--- start Given information ---

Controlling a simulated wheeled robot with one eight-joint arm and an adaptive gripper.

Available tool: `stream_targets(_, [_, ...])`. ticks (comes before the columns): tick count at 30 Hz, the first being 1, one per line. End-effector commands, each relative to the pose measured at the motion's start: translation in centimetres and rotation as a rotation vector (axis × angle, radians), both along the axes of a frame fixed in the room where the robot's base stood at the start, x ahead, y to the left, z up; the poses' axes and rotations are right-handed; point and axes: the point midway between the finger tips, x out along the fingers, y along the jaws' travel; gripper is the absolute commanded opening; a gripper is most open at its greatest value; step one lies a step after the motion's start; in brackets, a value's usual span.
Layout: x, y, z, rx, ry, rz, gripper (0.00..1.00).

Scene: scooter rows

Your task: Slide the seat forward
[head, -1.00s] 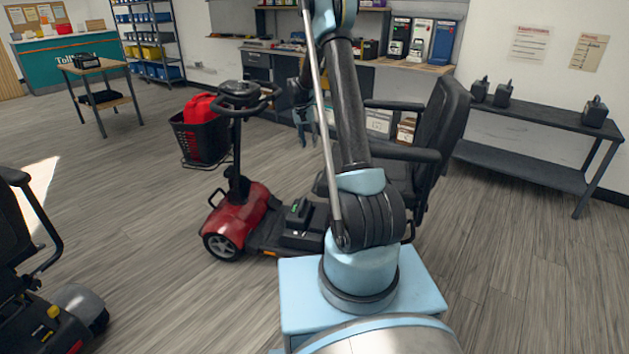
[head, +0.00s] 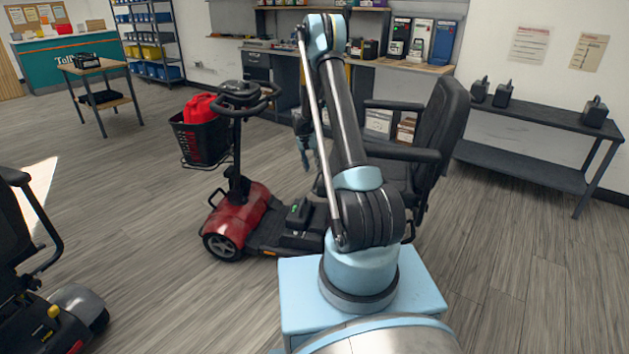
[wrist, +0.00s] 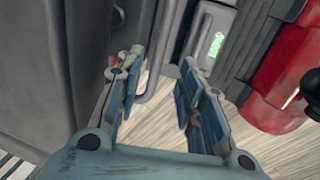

--- end Given information ---

• [Work to be completed]: Make an exact copy of all the material, but keep the pictures out of it.

• [Task answer]:
Controlling a simulated wheeled robot with one eight-joint arm and an adaptive gripper.

Available tool: `stream_targets(_, [_, ...])`. ticks (comes before the columns): tick count at 30 Hz, the first being 1, one per line. End-effector commands, each relative to the pose measured at the motion's start: translation in centimetres and rotation as a rotation vector (axis × angle, radians), both along the axes of a frame fixed in the room where the robot's base stood at the start, x ahead, y to the left, z up; the poses' axes and rotations are right-handed; point and axes: the point midway between the finger tips, x out along the fingers, y along the jaws' travel; gripper is the absolute commanded opening; a gripper is most open at its greatest value; step one lies a step after the motion's start; in brackets, a value's usual span.
Layout: x, y, z, rx, ry, rz, gripper (0.00..1.00).

Scene: scooter rows

Your task: Slide the seat forward
[head, -1.00s] 
[head, +0.00s] 
[wrist, +0.00s] 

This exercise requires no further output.